Starting with two French families, one in Lewiston and the other in St. Georges, Quebec, Ben Levine filmed them for 24 years beginning in 1979. The film explores why the French kept their language and culture for so long, and why they are losing it now.

With 30 to 40 percent of Maine’s population of French-American, it’s estimated that, in New England, there are more than 2 million descendants of the 1 million who came from Quebec and New Brunswick in the early 1900s, according to Levine.

As many as 500,000 people still speak French, with an equal number of people who lost it growing up or later.

Educators once regarded heritage language retention and bilingualism as a detriment.
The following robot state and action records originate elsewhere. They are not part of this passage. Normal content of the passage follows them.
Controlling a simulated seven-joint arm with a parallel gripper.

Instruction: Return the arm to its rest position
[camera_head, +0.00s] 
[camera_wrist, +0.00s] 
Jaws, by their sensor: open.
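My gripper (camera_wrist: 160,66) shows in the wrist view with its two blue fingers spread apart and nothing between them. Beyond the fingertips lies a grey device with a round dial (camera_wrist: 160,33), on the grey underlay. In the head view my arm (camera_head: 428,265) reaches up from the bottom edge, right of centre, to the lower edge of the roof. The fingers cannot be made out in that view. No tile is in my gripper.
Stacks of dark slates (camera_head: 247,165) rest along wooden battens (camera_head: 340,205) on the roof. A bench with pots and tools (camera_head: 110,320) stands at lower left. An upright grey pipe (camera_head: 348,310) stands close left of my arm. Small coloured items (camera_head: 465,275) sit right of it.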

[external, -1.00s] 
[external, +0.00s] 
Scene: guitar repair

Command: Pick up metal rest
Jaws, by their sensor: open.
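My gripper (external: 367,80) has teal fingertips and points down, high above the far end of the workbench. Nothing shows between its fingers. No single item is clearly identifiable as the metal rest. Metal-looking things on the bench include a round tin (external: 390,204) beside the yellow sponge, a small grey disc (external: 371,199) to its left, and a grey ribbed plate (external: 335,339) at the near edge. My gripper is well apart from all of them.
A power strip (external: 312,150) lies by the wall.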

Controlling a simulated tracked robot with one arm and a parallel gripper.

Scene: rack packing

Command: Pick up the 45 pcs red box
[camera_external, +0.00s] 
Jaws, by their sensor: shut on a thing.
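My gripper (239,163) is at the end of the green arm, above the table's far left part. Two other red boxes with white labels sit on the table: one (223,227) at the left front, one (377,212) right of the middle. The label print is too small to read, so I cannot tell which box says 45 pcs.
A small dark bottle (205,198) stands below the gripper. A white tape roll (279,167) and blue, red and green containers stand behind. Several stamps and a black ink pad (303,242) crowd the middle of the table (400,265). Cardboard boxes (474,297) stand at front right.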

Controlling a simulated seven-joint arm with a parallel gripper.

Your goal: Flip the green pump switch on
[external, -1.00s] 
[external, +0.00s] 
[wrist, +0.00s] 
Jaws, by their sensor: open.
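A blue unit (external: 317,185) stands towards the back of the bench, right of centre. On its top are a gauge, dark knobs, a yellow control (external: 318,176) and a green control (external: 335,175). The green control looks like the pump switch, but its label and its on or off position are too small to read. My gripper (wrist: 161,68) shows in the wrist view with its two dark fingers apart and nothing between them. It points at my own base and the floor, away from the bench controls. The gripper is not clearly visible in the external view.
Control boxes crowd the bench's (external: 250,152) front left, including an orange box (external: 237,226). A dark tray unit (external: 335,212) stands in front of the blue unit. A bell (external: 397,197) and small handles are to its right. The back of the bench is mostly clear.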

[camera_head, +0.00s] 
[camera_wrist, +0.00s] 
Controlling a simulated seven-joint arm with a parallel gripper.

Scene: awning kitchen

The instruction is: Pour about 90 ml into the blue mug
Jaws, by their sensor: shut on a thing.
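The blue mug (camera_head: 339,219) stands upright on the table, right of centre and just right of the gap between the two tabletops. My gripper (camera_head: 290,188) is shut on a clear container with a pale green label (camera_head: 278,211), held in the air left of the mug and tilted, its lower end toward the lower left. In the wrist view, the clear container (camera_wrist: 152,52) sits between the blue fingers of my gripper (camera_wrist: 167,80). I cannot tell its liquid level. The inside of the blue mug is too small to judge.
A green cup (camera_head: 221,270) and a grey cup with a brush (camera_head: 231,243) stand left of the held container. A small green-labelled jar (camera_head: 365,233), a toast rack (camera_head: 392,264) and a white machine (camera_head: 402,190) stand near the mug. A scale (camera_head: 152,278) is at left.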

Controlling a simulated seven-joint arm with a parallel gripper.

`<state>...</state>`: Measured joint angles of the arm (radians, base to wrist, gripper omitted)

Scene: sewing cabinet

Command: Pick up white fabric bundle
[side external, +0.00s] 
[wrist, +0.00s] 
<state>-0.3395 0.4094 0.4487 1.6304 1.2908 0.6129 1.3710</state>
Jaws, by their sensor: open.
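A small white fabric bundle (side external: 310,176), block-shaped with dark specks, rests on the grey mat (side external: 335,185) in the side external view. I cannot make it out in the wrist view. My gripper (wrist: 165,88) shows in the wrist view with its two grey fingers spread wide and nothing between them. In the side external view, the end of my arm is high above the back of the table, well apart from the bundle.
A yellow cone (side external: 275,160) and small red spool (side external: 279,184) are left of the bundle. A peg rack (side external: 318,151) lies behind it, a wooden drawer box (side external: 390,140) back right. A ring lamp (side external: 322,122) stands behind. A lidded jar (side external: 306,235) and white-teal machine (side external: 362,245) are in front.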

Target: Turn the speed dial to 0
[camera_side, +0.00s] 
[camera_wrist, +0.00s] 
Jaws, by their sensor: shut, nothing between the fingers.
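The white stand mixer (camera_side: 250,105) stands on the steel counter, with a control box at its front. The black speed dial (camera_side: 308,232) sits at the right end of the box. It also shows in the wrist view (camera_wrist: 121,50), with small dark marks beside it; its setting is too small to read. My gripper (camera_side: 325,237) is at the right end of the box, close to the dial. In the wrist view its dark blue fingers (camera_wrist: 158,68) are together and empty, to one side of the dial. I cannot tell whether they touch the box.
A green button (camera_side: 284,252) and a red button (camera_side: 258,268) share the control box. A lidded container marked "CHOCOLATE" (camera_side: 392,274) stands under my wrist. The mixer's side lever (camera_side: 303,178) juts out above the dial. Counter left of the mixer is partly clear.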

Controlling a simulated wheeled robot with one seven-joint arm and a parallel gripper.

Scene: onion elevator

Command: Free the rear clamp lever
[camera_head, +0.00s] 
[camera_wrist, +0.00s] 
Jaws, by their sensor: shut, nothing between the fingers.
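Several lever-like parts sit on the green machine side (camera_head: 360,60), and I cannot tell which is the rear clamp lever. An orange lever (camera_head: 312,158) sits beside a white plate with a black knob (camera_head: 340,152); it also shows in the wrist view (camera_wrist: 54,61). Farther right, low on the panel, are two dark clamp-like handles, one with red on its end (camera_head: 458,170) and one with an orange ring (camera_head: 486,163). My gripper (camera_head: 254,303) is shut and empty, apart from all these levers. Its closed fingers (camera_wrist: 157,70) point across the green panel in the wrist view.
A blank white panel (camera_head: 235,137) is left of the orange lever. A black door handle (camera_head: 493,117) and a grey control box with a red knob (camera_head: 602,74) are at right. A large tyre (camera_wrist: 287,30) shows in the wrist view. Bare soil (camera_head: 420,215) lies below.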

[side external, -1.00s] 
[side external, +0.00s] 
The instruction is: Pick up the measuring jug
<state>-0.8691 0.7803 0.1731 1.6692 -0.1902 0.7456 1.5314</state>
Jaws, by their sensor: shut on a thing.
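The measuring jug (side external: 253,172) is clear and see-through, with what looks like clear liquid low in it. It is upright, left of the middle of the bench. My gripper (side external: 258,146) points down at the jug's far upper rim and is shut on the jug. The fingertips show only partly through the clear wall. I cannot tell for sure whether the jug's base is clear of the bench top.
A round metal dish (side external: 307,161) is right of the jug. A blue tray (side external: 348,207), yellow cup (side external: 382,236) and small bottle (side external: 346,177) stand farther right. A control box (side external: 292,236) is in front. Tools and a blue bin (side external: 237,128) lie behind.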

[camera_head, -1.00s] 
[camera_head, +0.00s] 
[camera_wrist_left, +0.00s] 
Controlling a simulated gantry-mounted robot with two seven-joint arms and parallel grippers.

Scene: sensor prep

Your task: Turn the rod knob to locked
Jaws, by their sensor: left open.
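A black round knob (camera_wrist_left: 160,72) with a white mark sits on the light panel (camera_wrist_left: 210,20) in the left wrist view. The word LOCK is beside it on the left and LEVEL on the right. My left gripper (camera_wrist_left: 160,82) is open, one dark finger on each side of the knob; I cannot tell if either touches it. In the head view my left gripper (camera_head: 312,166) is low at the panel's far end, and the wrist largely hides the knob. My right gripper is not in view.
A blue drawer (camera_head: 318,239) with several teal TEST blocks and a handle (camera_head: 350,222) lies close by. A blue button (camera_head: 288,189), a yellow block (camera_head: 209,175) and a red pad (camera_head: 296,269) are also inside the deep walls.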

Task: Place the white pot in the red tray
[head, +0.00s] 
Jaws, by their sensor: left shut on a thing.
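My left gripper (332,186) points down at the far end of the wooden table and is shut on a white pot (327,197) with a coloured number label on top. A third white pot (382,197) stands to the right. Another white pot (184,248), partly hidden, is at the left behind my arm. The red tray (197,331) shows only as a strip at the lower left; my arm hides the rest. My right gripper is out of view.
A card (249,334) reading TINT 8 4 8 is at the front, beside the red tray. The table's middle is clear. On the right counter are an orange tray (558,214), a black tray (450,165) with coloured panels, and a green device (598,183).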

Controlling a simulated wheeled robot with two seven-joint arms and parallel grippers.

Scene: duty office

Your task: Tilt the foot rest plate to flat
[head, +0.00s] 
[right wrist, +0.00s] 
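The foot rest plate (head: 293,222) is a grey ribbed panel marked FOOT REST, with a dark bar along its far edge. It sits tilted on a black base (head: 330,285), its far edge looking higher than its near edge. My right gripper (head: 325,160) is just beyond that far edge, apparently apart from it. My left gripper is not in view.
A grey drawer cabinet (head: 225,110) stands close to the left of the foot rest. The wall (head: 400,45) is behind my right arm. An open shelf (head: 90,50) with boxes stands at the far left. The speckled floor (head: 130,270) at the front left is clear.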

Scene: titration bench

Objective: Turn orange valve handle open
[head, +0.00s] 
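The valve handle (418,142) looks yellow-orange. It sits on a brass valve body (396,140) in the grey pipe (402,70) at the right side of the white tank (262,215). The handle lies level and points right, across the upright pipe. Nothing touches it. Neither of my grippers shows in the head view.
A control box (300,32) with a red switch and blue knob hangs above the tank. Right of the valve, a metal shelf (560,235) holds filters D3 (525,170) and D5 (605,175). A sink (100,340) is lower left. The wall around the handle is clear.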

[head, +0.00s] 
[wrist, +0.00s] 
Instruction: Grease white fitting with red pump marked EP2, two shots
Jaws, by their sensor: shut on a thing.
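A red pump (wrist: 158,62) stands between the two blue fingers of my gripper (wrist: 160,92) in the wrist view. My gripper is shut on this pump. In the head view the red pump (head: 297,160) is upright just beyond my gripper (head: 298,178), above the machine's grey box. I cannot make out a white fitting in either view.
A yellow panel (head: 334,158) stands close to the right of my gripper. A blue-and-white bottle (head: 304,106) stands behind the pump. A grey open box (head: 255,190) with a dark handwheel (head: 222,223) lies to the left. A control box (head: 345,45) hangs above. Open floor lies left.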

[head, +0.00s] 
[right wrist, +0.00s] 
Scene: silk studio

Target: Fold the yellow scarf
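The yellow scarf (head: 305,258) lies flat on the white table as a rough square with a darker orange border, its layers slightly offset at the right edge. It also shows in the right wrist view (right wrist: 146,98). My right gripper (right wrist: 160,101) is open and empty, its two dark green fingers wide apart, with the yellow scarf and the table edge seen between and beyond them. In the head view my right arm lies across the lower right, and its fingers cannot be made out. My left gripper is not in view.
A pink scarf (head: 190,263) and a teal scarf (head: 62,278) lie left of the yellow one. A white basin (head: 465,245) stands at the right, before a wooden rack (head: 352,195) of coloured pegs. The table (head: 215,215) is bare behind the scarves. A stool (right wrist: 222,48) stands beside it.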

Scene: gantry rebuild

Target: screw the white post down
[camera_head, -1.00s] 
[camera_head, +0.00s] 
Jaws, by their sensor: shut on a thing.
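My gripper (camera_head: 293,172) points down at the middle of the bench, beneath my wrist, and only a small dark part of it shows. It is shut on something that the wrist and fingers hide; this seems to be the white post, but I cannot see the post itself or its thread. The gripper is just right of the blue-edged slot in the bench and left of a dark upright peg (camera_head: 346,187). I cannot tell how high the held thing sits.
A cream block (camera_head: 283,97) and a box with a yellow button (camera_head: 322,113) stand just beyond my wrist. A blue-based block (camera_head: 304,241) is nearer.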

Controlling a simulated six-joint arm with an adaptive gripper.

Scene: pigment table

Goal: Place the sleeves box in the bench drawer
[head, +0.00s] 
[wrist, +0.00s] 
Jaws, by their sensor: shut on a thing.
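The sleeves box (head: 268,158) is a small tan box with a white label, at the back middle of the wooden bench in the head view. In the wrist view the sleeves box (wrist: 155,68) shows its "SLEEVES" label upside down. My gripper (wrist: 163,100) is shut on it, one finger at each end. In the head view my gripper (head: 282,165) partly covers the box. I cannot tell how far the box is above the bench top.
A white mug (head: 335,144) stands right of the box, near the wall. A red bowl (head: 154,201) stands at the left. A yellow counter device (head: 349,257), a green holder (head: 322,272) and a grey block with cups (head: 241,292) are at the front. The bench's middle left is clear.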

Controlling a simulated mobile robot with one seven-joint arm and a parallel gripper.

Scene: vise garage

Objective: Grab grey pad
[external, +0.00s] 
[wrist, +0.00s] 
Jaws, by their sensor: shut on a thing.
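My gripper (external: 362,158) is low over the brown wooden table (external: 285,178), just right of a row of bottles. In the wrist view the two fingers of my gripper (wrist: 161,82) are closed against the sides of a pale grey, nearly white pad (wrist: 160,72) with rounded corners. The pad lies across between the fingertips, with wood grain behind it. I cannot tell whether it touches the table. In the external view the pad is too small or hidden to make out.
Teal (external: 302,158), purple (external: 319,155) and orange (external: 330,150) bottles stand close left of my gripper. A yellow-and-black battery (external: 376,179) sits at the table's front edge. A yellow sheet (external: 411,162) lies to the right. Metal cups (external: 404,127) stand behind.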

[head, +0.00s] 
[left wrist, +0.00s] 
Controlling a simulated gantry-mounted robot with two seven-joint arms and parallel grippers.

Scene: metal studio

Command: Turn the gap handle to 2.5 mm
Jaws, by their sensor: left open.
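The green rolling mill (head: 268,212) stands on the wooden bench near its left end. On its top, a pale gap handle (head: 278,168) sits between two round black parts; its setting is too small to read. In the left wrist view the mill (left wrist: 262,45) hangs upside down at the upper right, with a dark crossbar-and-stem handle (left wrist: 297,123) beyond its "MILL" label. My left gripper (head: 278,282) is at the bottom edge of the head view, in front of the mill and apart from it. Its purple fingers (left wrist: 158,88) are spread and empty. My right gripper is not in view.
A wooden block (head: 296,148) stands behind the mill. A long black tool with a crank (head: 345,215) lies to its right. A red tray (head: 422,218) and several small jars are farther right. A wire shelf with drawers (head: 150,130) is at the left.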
But research sociologist Sandra Kouritzin, author of “Facets of Language Loss,” shows that loss of a heritage language at any age means disconnecting from a deep part of yourself that can not be translated into another language.

The central question of the film is why a million French speakers in New England, who lived a short ride from 7 million of their French Canadian brethren, suddenly lost their language.

One of the film’s sequences traces the story of the Ku Klux Klan in New England. Levine has found actual footage of the KKK in Maine to explore what their role may have in the suppression of the French culture.

Bilingual again

Five years in the making, the documentary has a structure that Levine calls an “analytical documentary…. It is trying to describe and account for the ’emotional history’ of a people, looking for examples of cultural and personal emergence that can lead the culture to a renaissance.”

It also explores a number of people in New England who have successfully “awakened” their lost French. Some young people in towns like Maine’s Madawaska, for example, are bilingual, speaking French in public as a natural part of their lives.

After each showing, Levine facilitates an in-depth audience discussion. That discussion is also filmed and sometimes becomes part of the ongoing filmmaking process of exploring a culture in transition.

According to Labbe: “The film is a powerful and long overdue portrait of a people fighting for a basic right to be who they are.”

Audience reactions from Francos and Anglos alike seem to bear out Labbe’s feeling, with some viewers calling it “a realistic view of what growing up French Canadian was like,” “quite emotional for me and my wife.. .captured the essence of what we have become” or “could feel the pain of young people who couldn’t speak the same language as their grandparents.”